(Extracted data entries)
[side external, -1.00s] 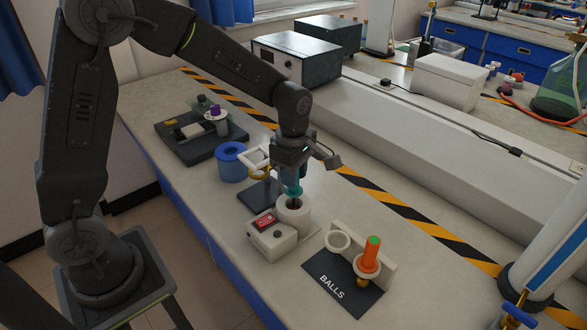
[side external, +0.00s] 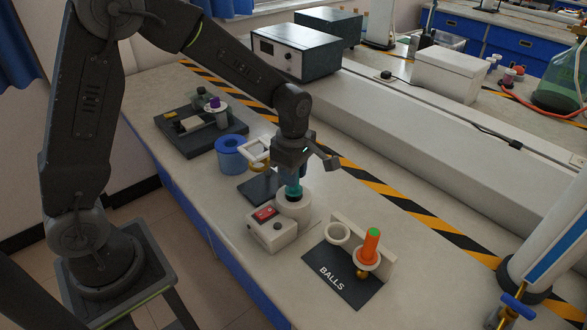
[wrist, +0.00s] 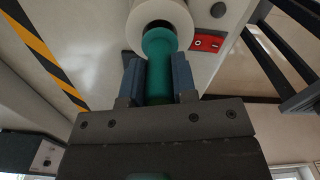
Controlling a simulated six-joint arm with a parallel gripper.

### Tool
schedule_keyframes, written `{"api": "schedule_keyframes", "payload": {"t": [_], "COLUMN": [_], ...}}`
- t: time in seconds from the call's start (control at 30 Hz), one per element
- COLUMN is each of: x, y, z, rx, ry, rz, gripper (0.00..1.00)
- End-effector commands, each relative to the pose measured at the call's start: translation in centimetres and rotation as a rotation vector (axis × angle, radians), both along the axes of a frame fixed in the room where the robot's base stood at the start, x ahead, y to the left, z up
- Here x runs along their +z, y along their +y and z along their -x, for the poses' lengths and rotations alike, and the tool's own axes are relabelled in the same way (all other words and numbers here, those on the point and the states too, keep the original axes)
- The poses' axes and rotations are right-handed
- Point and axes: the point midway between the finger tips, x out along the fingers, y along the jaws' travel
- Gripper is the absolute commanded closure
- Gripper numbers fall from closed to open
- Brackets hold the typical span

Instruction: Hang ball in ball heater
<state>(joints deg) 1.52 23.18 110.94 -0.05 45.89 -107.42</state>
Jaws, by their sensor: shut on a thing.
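My gripper (side external: 292,178) is shut on a teal handle (wrist: 158,62), with one blue-grey finger on each side of it in the wrist view. The handle's lower end is at the mouth of the white cylindrical ball heater (side external: 295,208), which also shows in the wrist view (wrist: 140,16). No ball shows under the handle; anything below it is hidden inside the heater. The heater's box has a red display (side external: 265,213) and a dark knob (side external: 277,227). An orange handle with a green top (side external: 371,244) stands in a ring of the BALLS rack (side external: 345,284), a gold ball under it.
The rack's other ring (side external: 337,234) is empty. Behind the heater stand a dark stand with a pale ring (side external: 256,150), a blue cup (side external: 230,153) and a dark tray (side external: 190,146) with small items. The bench front is clear.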

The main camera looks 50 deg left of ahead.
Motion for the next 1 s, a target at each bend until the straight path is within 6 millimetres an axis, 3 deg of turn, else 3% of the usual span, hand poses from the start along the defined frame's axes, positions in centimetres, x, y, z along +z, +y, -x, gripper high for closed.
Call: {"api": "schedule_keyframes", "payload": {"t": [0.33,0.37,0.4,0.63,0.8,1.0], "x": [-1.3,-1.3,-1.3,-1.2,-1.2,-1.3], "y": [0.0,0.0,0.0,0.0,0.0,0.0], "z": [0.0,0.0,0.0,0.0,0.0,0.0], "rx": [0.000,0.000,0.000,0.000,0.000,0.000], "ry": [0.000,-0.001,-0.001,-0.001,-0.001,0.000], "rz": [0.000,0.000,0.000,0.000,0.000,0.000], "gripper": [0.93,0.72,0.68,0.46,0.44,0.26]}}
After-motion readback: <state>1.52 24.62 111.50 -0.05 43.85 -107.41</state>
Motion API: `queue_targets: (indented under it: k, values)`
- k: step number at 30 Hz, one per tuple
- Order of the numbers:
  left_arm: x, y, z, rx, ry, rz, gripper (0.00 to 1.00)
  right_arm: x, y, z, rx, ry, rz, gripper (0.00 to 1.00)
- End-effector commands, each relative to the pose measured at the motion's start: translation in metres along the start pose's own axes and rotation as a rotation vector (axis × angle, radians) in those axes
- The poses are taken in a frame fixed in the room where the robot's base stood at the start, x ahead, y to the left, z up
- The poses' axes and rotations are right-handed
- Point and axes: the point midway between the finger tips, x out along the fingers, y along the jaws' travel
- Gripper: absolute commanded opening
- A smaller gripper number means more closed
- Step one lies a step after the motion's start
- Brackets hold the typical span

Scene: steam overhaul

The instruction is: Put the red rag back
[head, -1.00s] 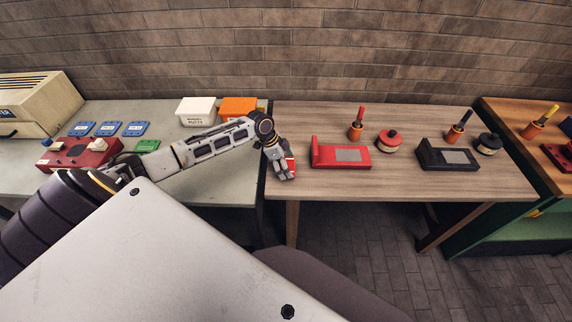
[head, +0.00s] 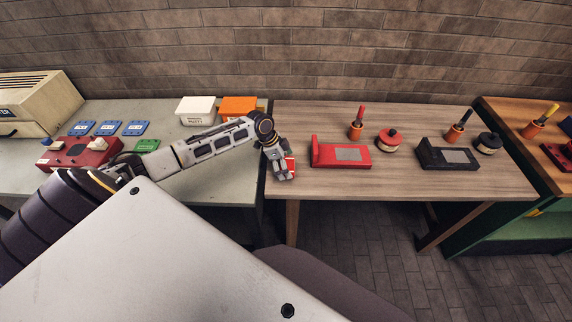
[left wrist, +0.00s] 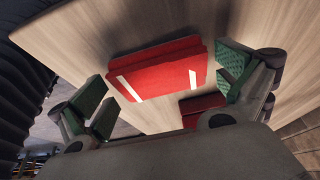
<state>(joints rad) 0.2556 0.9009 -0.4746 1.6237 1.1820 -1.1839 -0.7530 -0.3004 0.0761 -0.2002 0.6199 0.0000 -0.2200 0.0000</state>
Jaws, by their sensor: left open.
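The red rag (left wrist: 160,68) lies folded on the wooden table (head: 300,115), with white stripes showing in the left wrist view. In the head view only a bit of the rag (head: 291,163) shows beside my left gripper (head: 283,171), near the table's left edge; the fingers hide the rest. In the left wrist view my left gripper (left wrist: 165,85) is open, with its green-padded fingers apart on either side of the rag. I see no clear grip on it. A red tray-like holder (head: 327,158) with a grey pad stands just right of the gripper. My right gripper is not in view.
Right of the holder stand a red-handled brush in a cup (head: 356,128), a red-lidded pot (head: 389,140) and a black holder (head: 432,157). On the grey table at left are a white box (head: 196,112), an orange box (head: 238,106) and a red control box (head: 80,153).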

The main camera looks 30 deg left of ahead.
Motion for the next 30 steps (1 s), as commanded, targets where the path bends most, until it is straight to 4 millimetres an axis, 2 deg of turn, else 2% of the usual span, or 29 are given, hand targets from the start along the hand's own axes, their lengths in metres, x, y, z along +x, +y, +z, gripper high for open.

EXERCISE INSTRUCTIONS >>
Nothing but a number is needed here: how many lines hold the string "robot"?

SOLUTION >>
2